EXERCISE: Leaving out every picture, quote the data below exactly as it appears.

DATA EXCERPT:

|---|

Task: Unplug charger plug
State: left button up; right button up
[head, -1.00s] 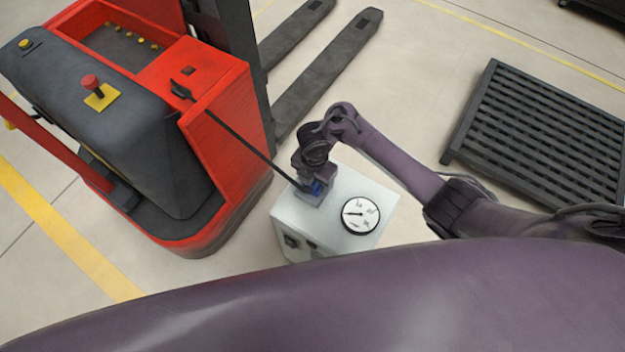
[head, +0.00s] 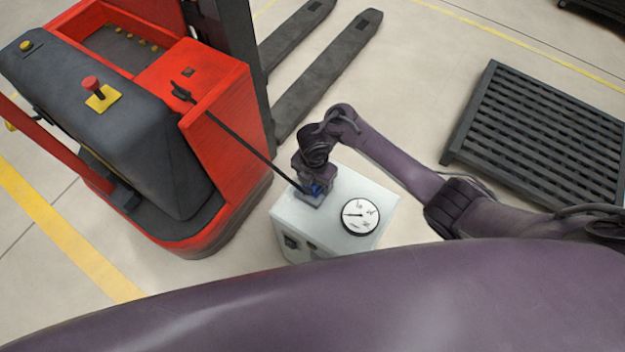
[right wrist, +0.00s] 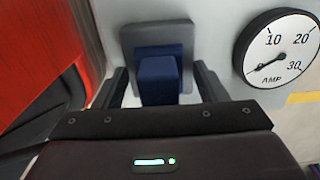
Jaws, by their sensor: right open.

|---|

SOLUTION FOR THIS PROBLEM:
Task: Unplug charger plug
State: left button up; right button up
[head, -1.00s] 
[head, +0.00s] 
[right wrist, +0.00s] 
Jaws, by their sensor: right open.

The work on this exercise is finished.